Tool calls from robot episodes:
----

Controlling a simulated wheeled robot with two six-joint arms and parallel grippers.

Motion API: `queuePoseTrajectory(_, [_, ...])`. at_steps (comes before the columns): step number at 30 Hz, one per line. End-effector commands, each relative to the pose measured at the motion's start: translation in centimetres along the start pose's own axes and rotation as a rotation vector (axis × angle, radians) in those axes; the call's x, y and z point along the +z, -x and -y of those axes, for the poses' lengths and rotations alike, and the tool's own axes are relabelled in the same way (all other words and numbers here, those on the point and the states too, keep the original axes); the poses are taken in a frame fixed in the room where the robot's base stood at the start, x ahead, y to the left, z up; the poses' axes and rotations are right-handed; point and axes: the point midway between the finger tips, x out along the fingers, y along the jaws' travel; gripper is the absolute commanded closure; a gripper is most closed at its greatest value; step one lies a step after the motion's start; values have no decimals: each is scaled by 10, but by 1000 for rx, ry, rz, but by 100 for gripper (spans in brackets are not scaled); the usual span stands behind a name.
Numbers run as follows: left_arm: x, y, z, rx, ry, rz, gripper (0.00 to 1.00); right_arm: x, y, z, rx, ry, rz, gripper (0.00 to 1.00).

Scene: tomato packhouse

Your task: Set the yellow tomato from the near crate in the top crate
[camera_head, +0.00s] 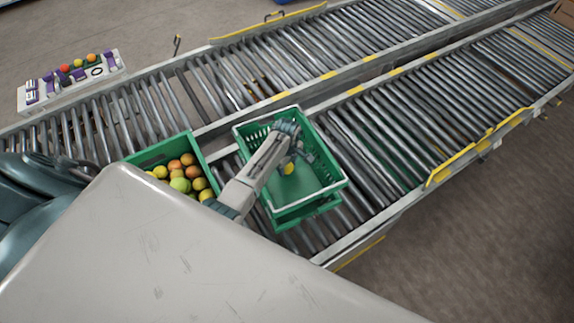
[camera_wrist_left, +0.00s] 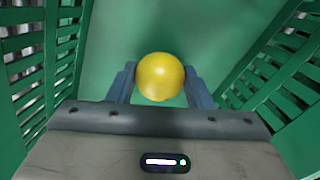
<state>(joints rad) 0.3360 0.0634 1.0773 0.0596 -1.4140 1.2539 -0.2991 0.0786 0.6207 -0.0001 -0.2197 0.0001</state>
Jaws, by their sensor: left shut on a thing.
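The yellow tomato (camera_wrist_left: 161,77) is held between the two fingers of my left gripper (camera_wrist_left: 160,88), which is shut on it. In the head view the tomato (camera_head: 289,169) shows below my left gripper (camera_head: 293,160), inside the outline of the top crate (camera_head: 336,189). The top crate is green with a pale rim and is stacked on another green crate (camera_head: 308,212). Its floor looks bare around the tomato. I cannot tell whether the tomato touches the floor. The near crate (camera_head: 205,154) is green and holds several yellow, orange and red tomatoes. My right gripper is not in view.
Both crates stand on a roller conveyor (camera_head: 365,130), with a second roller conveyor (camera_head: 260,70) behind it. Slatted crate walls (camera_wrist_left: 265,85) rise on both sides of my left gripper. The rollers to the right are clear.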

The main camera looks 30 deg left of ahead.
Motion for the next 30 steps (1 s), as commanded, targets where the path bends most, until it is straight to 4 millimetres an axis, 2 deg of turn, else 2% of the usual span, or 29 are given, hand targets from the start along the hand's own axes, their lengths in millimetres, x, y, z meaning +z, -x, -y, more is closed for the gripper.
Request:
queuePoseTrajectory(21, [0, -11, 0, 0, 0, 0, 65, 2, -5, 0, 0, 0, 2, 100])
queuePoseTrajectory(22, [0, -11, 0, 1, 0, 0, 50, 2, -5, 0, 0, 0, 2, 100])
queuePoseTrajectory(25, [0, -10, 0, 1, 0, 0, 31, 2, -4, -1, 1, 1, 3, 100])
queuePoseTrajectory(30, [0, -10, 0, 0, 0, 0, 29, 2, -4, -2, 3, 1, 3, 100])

----

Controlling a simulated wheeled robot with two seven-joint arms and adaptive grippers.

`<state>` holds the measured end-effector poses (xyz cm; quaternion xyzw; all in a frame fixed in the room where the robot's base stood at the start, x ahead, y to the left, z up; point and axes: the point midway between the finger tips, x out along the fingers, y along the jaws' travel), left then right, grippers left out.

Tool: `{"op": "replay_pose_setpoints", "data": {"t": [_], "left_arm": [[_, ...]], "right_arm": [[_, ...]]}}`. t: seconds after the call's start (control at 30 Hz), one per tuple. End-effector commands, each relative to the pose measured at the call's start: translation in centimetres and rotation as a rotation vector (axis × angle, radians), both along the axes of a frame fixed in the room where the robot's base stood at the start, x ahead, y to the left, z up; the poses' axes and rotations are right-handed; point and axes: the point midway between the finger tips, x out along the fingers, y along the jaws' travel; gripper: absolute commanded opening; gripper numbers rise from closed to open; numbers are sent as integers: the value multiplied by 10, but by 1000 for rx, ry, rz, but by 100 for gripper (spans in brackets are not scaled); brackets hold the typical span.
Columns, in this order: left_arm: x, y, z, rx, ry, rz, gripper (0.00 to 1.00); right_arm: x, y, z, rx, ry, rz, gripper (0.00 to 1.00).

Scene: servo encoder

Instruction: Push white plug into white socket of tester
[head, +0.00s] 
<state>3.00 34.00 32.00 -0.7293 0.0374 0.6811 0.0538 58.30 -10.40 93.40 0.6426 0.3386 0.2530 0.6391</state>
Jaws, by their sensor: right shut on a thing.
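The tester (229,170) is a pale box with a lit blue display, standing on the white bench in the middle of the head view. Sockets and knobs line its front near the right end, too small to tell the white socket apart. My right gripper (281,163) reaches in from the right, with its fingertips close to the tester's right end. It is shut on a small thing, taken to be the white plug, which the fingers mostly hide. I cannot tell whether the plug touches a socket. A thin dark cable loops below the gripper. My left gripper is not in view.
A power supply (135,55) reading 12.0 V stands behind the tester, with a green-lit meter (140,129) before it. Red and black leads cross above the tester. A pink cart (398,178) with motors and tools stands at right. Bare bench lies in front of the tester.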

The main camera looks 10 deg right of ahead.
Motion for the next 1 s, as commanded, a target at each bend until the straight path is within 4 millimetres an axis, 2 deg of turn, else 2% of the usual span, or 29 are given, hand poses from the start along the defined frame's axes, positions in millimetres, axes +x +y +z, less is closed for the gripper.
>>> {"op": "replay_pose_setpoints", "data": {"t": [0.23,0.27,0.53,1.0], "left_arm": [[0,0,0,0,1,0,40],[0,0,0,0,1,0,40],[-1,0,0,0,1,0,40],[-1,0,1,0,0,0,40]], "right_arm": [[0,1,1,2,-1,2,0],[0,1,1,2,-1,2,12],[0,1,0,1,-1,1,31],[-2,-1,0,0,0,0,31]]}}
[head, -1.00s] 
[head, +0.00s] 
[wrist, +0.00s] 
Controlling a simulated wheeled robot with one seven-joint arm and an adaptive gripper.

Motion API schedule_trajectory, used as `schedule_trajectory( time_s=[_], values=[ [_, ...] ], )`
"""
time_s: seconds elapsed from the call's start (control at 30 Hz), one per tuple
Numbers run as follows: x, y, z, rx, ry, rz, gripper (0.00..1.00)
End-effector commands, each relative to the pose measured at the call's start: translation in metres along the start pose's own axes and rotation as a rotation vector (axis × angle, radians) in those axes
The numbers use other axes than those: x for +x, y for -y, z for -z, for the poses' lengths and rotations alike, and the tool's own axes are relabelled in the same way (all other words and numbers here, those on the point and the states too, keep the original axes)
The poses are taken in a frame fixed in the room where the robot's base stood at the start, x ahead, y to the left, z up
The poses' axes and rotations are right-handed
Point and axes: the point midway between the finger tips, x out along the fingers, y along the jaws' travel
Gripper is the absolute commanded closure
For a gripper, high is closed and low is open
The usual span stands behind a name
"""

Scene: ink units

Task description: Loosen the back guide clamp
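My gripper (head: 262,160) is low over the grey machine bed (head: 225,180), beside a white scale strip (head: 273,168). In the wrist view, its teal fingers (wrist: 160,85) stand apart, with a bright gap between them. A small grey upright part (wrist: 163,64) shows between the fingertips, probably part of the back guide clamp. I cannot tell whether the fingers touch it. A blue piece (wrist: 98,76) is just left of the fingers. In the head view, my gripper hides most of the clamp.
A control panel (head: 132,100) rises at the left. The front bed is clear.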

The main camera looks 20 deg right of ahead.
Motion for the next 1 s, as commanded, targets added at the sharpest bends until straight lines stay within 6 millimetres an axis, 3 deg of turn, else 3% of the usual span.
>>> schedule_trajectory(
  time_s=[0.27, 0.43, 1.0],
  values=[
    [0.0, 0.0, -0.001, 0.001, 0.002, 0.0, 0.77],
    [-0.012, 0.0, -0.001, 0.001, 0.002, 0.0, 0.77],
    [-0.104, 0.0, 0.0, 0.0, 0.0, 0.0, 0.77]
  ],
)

----

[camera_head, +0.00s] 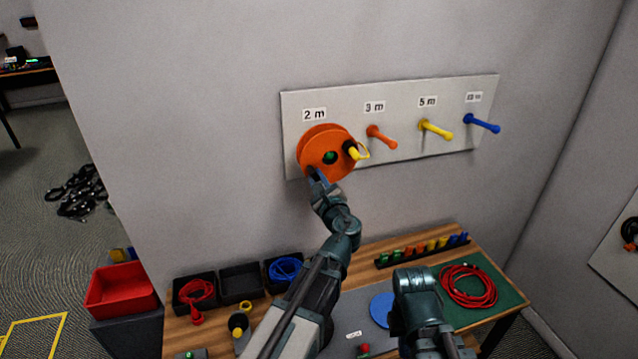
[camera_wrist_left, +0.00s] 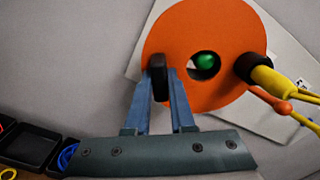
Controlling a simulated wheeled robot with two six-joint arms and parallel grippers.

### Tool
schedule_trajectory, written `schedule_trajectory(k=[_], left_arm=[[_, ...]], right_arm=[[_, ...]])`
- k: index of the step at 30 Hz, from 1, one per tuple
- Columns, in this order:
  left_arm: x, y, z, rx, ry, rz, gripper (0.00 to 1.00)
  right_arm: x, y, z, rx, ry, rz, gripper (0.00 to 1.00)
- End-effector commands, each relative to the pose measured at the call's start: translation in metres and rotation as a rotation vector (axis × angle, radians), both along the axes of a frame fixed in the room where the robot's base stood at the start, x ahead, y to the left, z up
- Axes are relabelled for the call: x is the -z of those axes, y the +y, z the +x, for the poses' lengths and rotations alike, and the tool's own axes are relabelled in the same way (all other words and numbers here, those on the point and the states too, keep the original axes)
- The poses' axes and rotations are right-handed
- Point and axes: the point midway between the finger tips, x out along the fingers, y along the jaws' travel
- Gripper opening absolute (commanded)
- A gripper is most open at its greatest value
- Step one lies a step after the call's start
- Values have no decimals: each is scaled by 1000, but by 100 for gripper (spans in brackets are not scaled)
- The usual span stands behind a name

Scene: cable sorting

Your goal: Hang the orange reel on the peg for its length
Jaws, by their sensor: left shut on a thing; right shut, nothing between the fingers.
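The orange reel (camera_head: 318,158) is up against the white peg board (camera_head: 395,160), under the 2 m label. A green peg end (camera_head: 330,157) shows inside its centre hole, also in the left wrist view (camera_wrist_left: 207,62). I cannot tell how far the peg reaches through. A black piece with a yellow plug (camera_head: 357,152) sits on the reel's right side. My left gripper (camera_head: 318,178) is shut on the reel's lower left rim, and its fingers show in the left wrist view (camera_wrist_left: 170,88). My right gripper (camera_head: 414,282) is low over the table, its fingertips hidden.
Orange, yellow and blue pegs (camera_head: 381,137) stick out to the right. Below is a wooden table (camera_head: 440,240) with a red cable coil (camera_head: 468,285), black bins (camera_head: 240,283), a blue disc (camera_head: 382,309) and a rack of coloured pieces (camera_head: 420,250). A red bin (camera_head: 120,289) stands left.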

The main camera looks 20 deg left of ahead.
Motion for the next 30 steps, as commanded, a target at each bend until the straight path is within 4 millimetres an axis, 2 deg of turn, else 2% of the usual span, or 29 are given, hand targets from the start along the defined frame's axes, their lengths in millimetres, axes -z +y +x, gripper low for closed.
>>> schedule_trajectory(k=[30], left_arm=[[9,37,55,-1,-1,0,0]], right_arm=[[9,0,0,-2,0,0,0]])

----

Goal:
Transcribe, exactly and exclusively, the run of lines that opens with the line bearing "- A gripper" and closes with the line bearing "Your goal: Hang".

Written solution:
- A gripper is most open at its greatest value
- Step one lies a step after the call's start
- Values have no decimals: each is scaled by 1000, but by 100 for gripper (spans in brackets are not scaled)
- The usual span stands behind a name

Scene: cable sorting

Your goal: Hang the orange reel on the peg for its length

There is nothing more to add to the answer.